A consequência desta absorção é que os investimentos do grupo Piñera que estavam nas mãos da Bancard International Investment passaram a figurar em nome da Odisea, como ocorre por exemplo com a Exalmar e a Bolsa de Valores da Colômbia. Desta forma, a Inversiones Odisea é hoje o principal veículo de investimento dos Piñera no exterior. Então, para que foram necessárias as duas empresas Bancard? Segundo explicou Noguera em sua resposta, foram úteis “porque seus documentos de incorporação estão em inglês e são amplamente reconhecidos por bancos e instituições financeiras em todo o mundo, de modo que o processo de abertura de contas e execução de transações nos mercados é mais ágil”.

As doações em vida pagam um imposto de 25% no Chile.
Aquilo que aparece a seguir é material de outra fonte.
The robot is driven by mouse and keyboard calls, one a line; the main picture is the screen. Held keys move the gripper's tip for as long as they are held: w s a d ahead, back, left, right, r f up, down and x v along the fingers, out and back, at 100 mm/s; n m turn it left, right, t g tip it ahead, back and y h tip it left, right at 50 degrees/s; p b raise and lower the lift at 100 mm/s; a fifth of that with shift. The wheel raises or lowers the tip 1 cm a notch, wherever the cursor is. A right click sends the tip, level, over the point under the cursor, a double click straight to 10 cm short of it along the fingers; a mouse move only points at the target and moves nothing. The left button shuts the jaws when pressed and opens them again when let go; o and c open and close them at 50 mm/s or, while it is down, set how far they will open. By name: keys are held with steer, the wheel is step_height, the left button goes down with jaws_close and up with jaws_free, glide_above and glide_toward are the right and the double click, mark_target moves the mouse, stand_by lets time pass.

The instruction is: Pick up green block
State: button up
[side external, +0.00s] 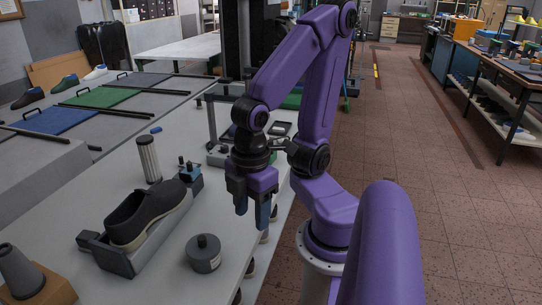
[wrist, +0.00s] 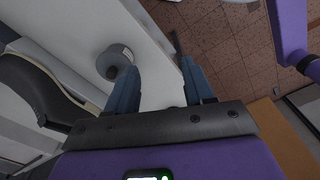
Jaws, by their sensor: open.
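I see no clear green block in either view. A flat green panel (side external: 103,97) lies on the grey bench at the back left, far from my gripper. My gripper (side external: 252,213) points down near the right edge of the white table, behind and to the right of a grey cylinder. In the wrist view my gripper (wrist: 160,80) has its two blue fingers apart, with nothing held between them. Part of the table behind my arm is hidden.
The grey cylinder (side external: 204,253) stands near a dark shoe (side external: 145,212) in a grey holder. A ribbed metal cylinder (side external: 149,158) stands behind the shoe. A grey cone (side external: 20,270) is at the front left. The floor (side external: 450,200) to the right is open.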

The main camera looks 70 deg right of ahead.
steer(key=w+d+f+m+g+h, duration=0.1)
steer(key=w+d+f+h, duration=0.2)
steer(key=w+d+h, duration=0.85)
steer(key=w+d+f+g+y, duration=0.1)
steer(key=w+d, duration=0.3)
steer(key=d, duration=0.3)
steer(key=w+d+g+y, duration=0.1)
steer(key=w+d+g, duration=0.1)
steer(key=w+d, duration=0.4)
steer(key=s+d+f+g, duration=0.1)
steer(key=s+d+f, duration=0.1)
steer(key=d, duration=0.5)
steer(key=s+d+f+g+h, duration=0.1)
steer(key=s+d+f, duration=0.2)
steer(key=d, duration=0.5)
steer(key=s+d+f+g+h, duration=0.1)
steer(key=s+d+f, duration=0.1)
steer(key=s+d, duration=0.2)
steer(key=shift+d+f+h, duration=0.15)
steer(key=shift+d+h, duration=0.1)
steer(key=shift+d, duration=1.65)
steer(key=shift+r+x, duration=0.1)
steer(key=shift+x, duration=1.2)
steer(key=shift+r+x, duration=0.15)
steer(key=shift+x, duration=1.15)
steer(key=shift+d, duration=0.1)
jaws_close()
Noguera não respondeu se a família cumpriu com essa obrigação, mas em termos gerais indicou que “os investimentos que no passado pertenciam às empresas constituídas em BVI mencionadas anteriormente foram adquiridos com aportes de capital e empréstimos de pessoas e entidades domiciliadas no Chile, todas as quais pagaram a tempo todos os impostos aplicáveis sobre os seus rendimentos e lucros, em conformidade com as leis do Chile”.

Uma investigação do portal El Desconcierto, no entanto, revelou em dezembro de 2019 que o Serviço de Impostos Externos (SII) detectou anomalias fiscais por causa da transferência, de modo gratuito, de 96 milhões de dólares (520 milhões de reais) da Bancard Inversiones Limitada no Chile para a Bancard International Investment nas Ilhas Virgens Britânicas em 2015, além de outros 440 milhões de dólares (2,18 milhões de reais) para várias empresas nessa jurisdição e para Luxemburgo em datas não especificadas. A publicação desencadeou uma investigação na Câmara dos Deputados, que ainda está em andamento. Ante os parlamentares, o diretor da Receita Federal, Fernando Barraza, disse que as empresas da família Piñera Morel em paraísos fiscais foram informadas pelo próprio contribuinte e que em uma auditoria tinham “levantado observações sobre operações transfronteiriças”, por isso a empresa teve que pagar os impostos devidos.

Francisca Skoknic (LaBot) e Alberto Arellano (CIPER) lideraram a investigação dos Pandora Papers no Chile.